Finding your “happy place” is a healthy exercise in self-care. Unfortunately, the tsunami of responsibilities can become so overwhelming that we lose ourselves and inevitably lose perspective of who we are, what we want, and how to get there.
The hard part is many individuals don’t know where they want to go! The lack of direction in personal, professional, and beyond can slowly unfold and present as anxiety, depression, anger, sadness, fatigue, lack of motivation, disconnection, as well as a host of many other experiences.
As younger versions of our adult selves, we could close our eyes and visualize, we had boundless imagination which offered an endless blue ocean of opportunities. As we age the added responsibilities, pressures, and cultural influences of life can cloud our imagination and leave the path less clear.
I frequently advocate for my clients to give themselves permission to imagine, find their fantasy island, and begin the journey of setting sail to get there.
To do that, I should explain what I mean by fantasy island. Fantasy island is not a mystical place with gum drops and lollipops, it’s not a place where you wear spandex and have super powers, or where you can be a glutton and do whatever and not get caught.
Rather, it is the place inside of you that holds the secrets to your joy and fulfillment. I have witnessed, on many occasions, that both individuals and couples are extremely challenged when asked to express what brings them joy. Furthermore, many of these same clients are not sure what they personally need to be fulfilled. It comes across as if their imagination has been locked up and sent to purgatory.
When we don’t know what brings us personal joy and fulfillment then it can become extremely difficult to honor what our partner, family, or friends need from us as a means of support for them. Which is why I suggest to my clients to exercise their imagination muscle.
Simply start by giving yourself permission to allow your imagination the freedom to unfold and be limitless. Pause the voice in your mind that repeats the same “I can’t” song over and over. Allow yourself the time and space to imagine what “I can” or what “I want” or what would be “cool” to experience.

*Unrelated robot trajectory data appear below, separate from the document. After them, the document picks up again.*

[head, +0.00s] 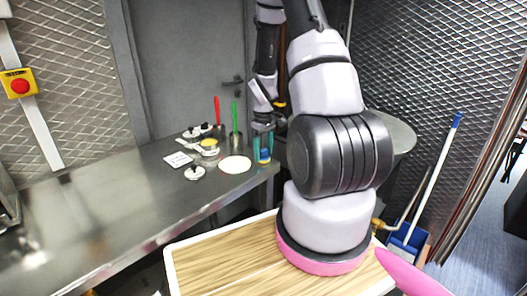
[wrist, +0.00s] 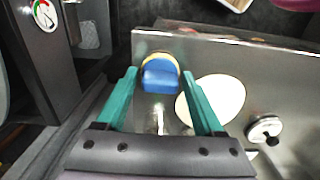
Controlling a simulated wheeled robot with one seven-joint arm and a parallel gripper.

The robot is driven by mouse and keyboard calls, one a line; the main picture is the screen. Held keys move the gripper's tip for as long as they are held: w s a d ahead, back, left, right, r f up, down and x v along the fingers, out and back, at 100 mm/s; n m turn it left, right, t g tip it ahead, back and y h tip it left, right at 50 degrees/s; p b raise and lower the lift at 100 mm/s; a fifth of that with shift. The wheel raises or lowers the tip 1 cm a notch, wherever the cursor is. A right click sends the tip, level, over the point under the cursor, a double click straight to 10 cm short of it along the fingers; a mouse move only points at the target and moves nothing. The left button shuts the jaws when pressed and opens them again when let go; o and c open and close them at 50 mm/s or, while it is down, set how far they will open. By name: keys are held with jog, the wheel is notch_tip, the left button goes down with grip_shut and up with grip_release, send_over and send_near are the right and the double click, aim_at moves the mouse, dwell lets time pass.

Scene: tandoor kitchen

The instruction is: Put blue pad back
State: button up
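The blue pad (wrist: 160,78) is a small blue block with a yellow part behind it, seen between my fingertips in the wrist view. In the head view the blue pad (head: 265,154) is at the counter's right end, low between the fingers. My gripper (head: 263,140) points down over that end. Its two teal fingers stand apart on either side of the pad, and the wrist view shows the open gripper (wrist: 160,73) with a gap to the pad on each side. I cannot tell how far the pad is below the fingertips.
A pale round disc (head: 235,165) lies on the steel counter (head: 130,208) beside the gripper. Lidded pots (head: 195,173), a white card (head: 178,159) and containers with a red utensil (head: 217,110) and a green one (head: 235,115) stand left. A wooden board (head: 225,262) is in front.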

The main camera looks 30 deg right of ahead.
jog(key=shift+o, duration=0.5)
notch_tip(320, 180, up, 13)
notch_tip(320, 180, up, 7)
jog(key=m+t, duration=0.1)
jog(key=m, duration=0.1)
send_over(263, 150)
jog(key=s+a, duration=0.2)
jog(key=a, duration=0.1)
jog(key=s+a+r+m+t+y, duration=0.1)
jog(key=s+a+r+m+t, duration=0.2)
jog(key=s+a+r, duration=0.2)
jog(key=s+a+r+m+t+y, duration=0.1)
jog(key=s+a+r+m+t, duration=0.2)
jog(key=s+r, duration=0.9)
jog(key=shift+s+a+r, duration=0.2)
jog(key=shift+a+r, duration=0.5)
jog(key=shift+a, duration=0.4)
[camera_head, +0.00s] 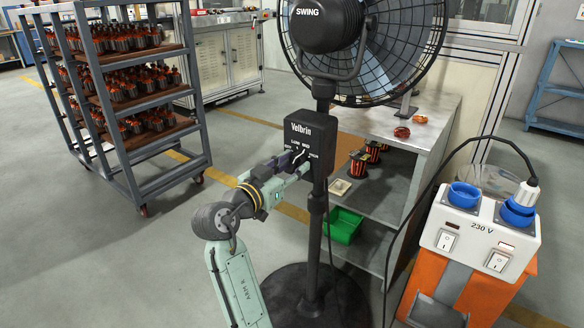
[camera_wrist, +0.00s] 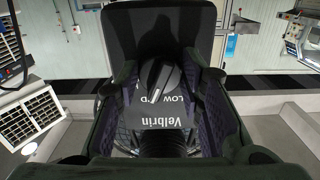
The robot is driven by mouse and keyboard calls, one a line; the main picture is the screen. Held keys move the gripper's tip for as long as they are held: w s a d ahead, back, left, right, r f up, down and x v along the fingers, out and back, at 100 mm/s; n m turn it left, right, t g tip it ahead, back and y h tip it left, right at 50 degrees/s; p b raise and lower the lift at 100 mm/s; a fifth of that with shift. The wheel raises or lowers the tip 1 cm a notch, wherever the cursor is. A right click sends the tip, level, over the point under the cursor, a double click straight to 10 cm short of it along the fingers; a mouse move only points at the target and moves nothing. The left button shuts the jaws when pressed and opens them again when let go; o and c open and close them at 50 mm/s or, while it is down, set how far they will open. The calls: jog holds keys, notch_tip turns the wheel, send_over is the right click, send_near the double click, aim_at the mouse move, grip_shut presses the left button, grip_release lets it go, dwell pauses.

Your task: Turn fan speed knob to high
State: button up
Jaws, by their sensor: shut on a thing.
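The black control box (camera_head: 313,143) marked "Velbrin" sits on the fan's pole, below the motor. My gripper (camera_head: 298,160) is at the front of the box, shut on the fan speed knob. In the wrist view the black knob (camera_wrist: 160,82) with a white pointer line lies between my two fingers (camera_wrist: 160,95). There the "Velbrin" and "LOW" lettering is upside down, and the pointer slants down and left in the picture. My fingers hide part of the dial labels, so I cannot tell the exact setting.
The fan's round cage (camera_head: 395,50) stands above the box, its round base (camera_head: 345,300) on the floor. A shelf bench (camera_head: 440,125) with a green bin (camera_head: 343,225) is behind it. A 230 V socket box (camera_head: 478,232) is at right. A parts rack (camera_head: 135,180) stands left.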

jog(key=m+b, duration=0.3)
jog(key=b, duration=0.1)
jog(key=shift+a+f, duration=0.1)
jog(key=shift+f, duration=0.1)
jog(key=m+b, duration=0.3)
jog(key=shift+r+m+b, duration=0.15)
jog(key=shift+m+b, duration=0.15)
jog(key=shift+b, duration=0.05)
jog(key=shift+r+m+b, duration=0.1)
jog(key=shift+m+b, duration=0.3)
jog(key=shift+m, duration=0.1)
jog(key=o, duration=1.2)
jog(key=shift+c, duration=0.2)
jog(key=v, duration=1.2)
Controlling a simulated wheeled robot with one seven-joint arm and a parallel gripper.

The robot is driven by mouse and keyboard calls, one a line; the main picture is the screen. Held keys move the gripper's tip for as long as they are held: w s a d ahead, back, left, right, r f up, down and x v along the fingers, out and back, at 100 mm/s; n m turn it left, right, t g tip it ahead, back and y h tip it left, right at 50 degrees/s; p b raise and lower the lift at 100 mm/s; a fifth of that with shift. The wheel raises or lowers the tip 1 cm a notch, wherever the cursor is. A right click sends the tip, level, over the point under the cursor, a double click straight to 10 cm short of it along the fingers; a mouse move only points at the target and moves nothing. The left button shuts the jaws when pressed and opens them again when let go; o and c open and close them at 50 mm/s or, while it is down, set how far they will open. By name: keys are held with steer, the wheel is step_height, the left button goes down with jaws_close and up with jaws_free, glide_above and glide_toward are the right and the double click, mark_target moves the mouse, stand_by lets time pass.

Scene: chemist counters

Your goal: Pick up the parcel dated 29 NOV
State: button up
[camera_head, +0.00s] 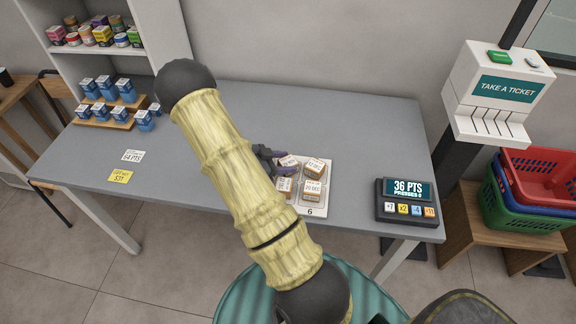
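Small brown parcels with white date labels sit on a white tray (322,208) marked 6. One parcel (314,168) is at the back right, another (312,192) at the front right, and a third (284,187) at the front left, partly behind my arm. A white label (289,160) shows at the back left, beside my gripper. The dates are too small to read surely, so I cannot tell which parcel says 29 NOV. My gripper (270,157) is dark and mostly hidden behind my arm, at the tray's back left. Its opening and any hold are unclear.
A points display (405,202) stands right of the tray on the grey counter (365,125). Blue boxes on a wooden stand (103,121) are at left, with price cards (120,176) in front. A ticket machine (495,95) and baskets (535,180) are at right.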

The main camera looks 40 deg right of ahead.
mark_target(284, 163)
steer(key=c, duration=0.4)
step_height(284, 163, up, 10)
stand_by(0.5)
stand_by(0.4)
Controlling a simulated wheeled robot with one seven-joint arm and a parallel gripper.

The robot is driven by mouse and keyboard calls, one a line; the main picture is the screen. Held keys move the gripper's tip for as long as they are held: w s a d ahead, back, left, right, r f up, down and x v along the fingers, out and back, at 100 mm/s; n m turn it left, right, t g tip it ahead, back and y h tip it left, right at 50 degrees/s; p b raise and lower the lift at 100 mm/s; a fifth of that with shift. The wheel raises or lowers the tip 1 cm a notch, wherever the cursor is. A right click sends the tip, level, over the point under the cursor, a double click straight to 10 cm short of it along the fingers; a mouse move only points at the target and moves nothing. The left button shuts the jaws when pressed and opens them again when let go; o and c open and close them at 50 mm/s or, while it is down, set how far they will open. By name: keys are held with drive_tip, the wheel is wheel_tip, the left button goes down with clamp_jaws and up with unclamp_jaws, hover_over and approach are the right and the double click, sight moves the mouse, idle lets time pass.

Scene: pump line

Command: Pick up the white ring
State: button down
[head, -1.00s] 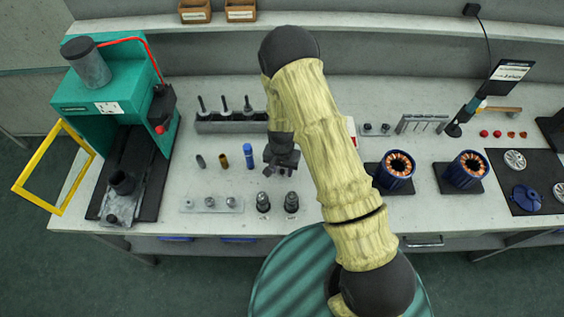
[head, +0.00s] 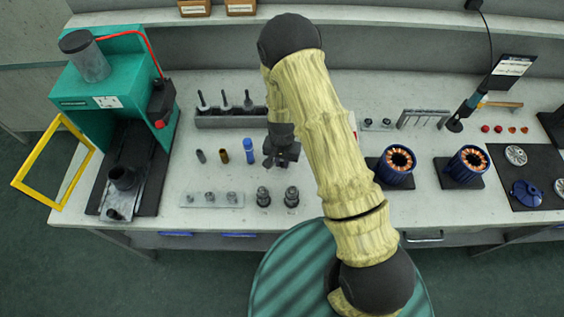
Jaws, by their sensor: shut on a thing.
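My gripper (head: 281,160) hangs from the arm over the middle of the bench (head: 330,215), right of a blue cylinder (head: 249,152). It is shut on a small thing that I cannot make out, as the fingers and wrist hide it. I cannot pick out the white ring anywhere in the head view. Two dark knurled fittings (head: 278,197) stand on the bench just in front of the gripper.
A green press (head: 110,95) with a yellow frame (head: 52,165) stands at left. A grey block with several pins (head: 230,118) is behind the gripper. A pale strip (head: 211,203) bears small parts. Two copper-wound stators (head: 397,166) sit right of my arm.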

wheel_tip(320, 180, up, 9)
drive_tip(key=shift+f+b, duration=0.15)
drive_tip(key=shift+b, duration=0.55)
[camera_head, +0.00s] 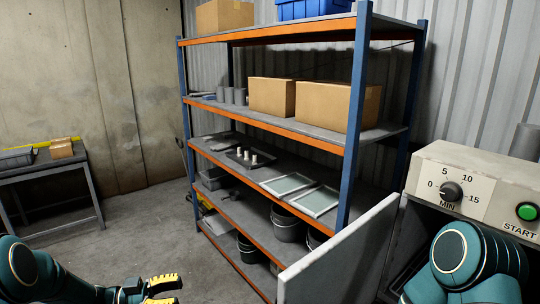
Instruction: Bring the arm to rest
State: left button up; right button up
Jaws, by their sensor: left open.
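My left gripper (173,291) shows at the bottom of the head view, left of centre. Its yellow-padded fingers are apart and nothing shows between them. The teal left arm comes in from the lower left corner, low over the concrete floor. A teal part of my right arm (470,262) shows at the lower right, in front of the machine. The right gripper is out of the picture.
A blue and orange shelf rack (268,131) holds boxes, trays and buckets. A control machine (482,190) with a dial and green START button stands right, beside a pale open panel (340,262). A small table (50,178) stands left. Floor (140,225) between is clear.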

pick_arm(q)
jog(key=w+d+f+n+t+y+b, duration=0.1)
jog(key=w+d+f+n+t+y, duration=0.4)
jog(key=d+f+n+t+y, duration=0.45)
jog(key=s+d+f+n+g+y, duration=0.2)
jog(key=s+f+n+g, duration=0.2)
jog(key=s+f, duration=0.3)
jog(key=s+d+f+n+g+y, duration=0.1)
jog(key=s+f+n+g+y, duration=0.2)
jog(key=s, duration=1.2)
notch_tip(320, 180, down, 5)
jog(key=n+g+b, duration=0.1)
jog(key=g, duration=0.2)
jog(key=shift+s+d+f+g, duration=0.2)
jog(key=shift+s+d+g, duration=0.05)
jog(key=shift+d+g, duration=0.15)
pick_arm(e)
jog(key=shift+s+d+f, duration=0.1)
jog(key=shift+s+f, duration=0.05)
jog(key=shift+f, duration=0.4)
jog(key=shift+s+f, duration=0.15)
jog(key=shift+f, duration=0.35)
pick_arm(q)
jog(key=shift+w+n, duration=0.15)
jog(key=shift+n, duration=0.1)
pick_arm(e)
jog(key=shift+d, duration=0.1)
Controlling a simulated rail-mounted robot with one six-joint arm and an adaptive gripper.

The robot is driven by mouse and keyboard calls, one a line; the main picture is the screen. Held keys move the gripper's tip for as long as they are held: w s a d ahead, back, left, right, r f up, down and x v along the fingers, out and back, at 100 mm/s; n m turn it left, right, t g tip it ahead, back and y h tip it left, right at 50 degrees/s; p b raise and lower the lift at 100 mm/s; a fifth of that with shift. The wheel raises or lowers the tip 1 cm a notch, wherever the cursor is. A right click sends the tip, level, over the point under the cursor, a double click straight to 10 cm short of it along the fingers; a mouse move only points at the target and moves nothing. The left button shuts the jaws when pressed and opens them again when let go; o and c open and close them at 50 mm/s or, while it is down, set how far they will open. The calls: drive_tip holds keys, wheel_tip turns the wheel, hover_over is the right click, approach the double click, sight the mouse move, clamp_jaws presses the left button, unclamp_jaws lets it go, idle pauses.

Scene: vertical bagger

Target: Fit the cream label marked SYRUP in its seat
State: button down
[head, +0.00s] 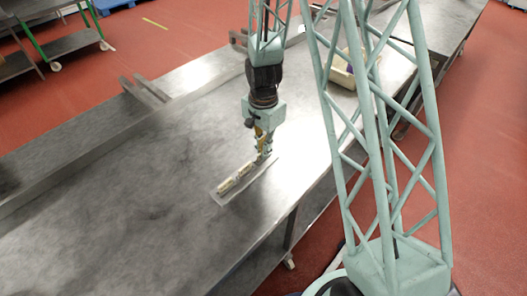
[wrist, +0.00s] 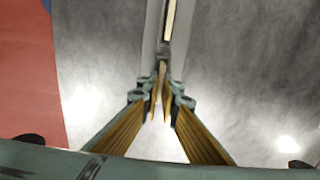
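A narrow grey strip (head: 218,197) lies on the steel table, and it also shows in the wrist view (wrist: 150,40). Cream pieces (head: 227,186) sit in a row on it; one long cream piece (wrist: 169,20) shows at the top of the wrist view. No lettering is readable, so I cannot tell which is SYRUP. My gripper (head: 263,153) points down over the right part of the strip.
The steel table (head: 110,195) is broad and clear to the left of the strip. A raised ledge (head: 70,165) runs along its far side. A cream bin (head: 343,70) with purple contents stands at the back right. The table's front edge is close to the strip.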

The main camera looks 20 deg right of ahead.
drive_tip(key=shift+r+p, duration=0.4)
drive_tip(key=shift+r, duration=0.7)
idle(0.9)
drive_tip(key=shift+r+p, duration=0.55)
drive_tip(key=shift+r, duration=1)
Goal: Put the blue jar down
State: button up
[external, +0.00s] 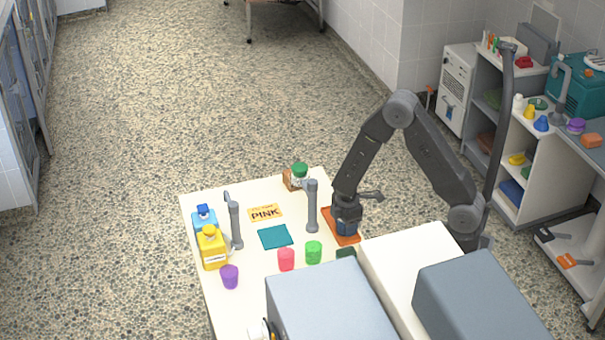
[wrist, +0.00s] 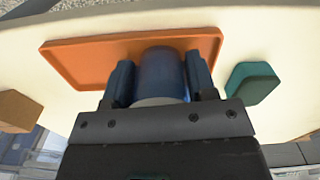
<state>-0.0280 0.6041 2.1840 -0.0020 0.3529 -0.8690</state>
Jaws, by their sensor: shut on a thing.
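My gripper (external: 345,226) points down at the right side of the white table, over the orange tray (external: 353,239). In the wrist view my gripper (wrist: 160,85) is shut on the blue jar (wrist: 160,68), with one finger on each side of it. The jar looks upright and lies within the outline of the orange tray (wrist: 90,60). In the external view the jar (external: 346,229) is mostly hidden by the fingers. I cannot tell whether its base touches the tray.
A dark green block (external: 346,253) lies beside the tray. Green (external: 313,253) and red (external: 286,260) cups stand to its left. Grey posts (external: 312,207) (external: 236,225) rise from the table. A teal cloth (external: 275,236) and a PINK sign (external: 265,213) lie between them. Grey boxes (external: 330,300) crowd the front.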

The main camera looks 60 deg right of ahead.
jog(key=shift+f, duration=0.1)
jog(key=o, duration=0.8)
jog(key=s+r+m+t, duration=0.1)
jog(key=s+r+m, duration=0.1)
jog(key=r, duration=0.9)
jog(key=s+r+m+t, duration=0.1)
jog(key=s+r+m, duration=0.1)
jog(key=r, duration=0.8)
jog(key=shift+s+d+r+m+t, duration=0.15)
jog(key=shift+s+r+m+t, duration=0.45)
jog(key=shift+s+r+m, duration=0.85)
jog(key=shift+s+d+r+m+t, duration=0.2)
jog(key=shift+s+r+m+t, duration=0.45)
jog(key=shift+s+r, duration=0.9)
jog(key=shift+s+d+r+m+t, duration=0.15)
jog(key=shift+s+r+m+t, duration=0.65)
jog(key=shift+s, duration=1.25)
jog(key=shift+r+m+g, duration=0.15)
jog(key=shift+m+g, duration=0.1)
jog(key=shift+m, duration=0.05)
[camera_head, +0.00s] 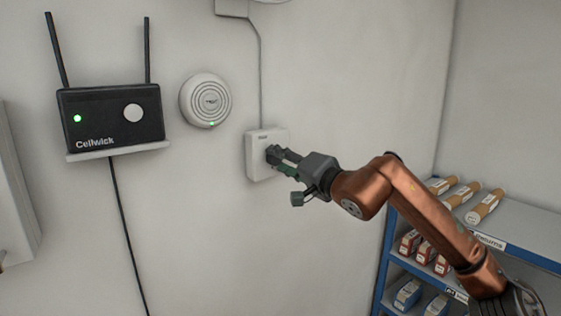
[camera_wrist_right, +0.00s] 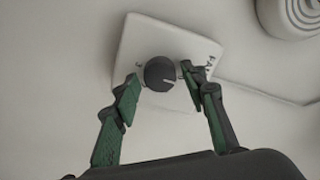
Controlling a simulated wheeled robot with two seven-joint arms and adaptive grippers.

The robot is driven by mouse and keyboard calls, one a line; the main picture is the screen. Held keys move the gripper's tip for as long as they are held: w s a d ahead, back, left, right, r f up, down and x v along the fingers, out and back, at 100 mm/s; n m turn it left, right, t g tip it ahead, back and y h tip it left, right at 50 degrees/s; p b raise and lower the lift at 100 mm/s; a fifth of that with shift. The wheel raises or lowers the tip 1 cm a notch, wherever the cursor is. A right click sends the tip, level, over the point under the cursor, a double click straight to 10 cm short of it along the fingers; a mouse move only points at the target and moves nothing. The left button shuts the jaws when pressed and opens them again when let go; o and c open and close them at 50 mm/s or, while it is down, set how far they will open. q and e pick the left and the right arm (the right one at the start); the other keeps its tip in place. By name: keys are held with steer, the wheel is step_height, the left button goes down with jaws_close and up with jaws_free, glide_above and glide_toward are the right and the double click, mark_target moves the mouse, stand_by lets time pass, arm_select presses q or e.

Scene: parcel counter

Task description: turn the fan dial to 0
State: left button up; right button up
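The fan control is a white square box (camera_head: 254,162) on the wall, with a grey cable running up from it. In the right wrist view its plate (camera_wrist_right: 130,45) carries a dark round dial (camera_wrist_right: 158,71) with a white pointer line directed to the right of that picture. Small dark lettering sits at the plate's right edge; I cannot read the scale. My right gripper (camera_head: 276,156) is at the box and hides the dial in the head view. Its fingers (camera_wrist_right: 164,80) are open, one on each side of the dial, with gaps visible. My left gripper is not in view.
A black router (camera_head: 110,118) marked Cellwick sits on a small wall shelf at the left. A round white wall device (camera_head: 206,100) with a green light is left of the box. A blue-framed shelf (camera_head: 385,262) with parcels and tubes stands at the lower right.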

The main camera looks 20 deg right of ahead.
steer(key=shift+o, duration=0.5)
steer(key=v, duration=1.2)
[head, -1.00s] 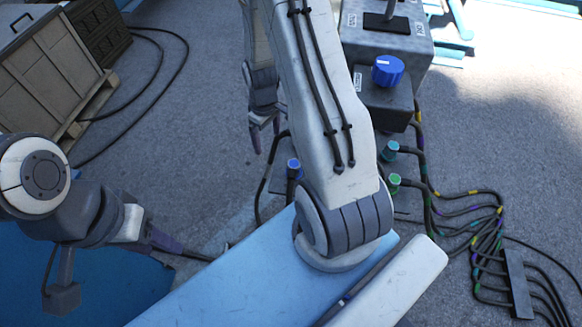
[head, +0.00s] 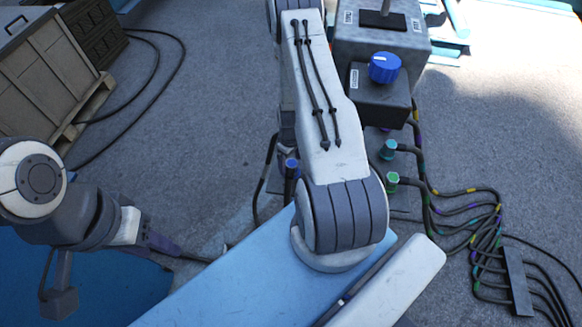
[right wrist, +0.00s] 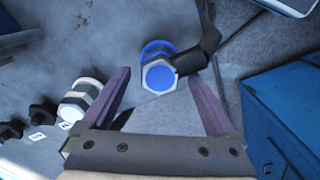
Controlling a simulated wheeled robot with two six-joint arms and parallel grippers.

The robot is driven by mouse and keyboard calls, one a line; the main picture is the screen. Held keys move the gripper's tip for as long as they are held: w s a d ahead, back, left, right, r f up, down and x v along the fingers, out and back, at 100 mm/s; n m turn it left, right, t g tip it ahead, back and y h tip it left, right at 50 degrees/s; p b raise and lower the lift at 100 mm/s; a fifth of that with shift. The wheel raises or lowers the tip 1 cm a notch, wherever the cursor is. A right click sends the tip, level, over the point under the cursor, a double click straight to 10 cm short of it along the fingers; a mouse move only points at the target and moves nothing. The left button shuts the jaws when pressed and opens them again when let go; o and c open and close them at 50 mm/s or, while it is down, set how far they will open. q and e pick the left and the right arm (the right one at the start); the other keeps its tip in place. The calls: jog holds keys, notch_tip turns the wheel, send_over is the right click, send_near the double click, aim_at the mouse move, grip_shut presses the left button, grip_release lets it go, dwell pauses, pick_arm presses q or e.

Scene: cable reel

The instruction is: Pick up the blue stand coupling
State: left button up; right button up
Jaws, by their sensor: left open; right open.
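The blue stand coupling (head: 291,168) stands upright left of my right forearm in the head view. In the right wrist view it is a blue and white hexagonal cap (right wrist: 158,78) with a dark bent piece on its right. My right gripper (right wrist: 158,90) is open, its purple fingers on either side of the coupling in that view; I cannot tell the remaining distance. In the head view my right arm hides its fingers. My left gripper (head: 180,250) is at the lower left, away from the coupling, and holds nothing visible.
A teal coupling (head: 388,149) and a green coupling (head: 392,180) with dark cables stand to the right. A dark box with a blue knob (head: 384,67) stands behind them. The wrist view shows a white coupling (right wrist: 82,97) and a blue box (right wrist: 285,115).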

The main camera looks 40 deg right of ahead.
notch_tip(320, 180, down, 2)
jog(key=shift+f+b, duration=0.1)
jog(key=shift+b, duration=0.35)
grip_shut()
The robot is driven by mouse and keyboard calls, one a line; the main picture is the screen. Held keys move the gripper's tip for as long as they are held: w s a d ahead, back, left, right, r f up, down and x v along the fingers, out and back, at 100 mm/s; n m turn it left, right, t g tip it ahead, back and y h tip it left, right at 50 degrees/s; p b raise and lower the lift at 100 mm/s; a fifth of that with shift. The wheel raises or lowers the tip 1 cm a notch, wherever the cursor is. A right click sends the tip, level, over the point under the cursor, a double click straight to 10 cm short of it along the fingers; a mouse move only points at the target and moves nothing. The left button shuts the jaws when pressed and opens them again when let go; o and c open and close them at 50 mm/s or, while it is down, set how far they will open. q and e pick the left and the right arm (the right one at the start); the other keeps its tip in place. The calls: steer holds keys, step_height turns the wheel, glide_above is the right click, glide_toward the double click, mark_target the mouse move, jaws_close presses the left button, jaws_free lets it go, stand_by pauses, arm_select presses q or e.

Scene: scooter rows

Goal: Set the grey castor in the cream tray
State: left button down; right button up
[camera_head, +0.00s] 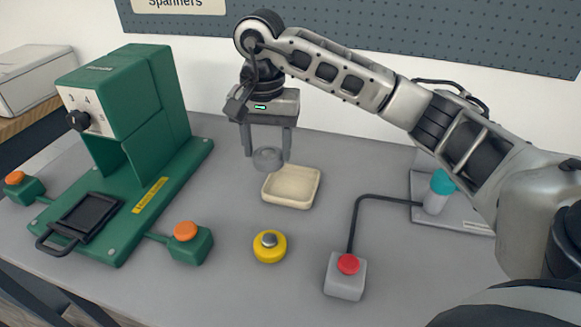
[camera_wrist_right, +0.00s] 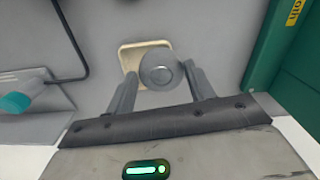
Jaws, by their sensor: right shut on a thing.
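The grey castor (camera_head: 267,159) is a round grey piece held between the fingertips of my right gripper (camera_head: 267,157). In the right wrist view the castor (camera_wrist_right: 161,69) sits between the two fingers of the gripper (camera_wrist_right: 160,88) and covers part of the cream tray (camera_wrist_right: 127,57). The cream tray (camera_head: 291,203) is a shallow square dish on the grey table, and its visible inside is empty. In the head view the castor is just behind and left of the tray, apparently raised above the table. My left gripper is not in view.
A green press (camera_head: 135,110) with a black-handled plate stands at left, orange-topped green buttons (camera_head: 187,245) beside it. A yellow round piece (camera_head: 269,247) lies in front of the tray. A red button box (camera_head: 346,277) and its cable are at right, near a teal-capped bottle (camera_head: 438,192).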

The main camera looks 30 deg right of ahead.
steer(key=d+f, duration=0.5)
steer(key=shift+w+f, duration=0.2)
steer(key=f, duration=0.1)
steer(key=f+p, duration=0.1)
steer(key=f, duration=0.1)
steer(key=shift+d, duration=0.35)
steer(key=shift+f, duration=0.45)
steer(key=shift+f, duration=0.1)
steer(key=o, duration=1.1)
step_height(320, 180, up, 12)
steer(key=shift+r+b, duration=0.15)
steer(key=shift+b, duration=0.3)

At first, the experience of imagining may feel “crippling” and you might find yourself “stuck” and unable to identify what brings you joy or fulfillment. That’s okay! Consider your imagination as a muscle and it needs to be exercised.
Finding what inspires your imagination is the first step in building that muscle. Finding inspiration to exercise your imagination is like how a gym has different machines, free weights, group classes, and personal trainers. You need to try it to identify it!
If your imagination muscle has become weak and fatigued then I urge you to give yourself permission to imagine, find your fantasy island, and begin the journey of setting sail to get there.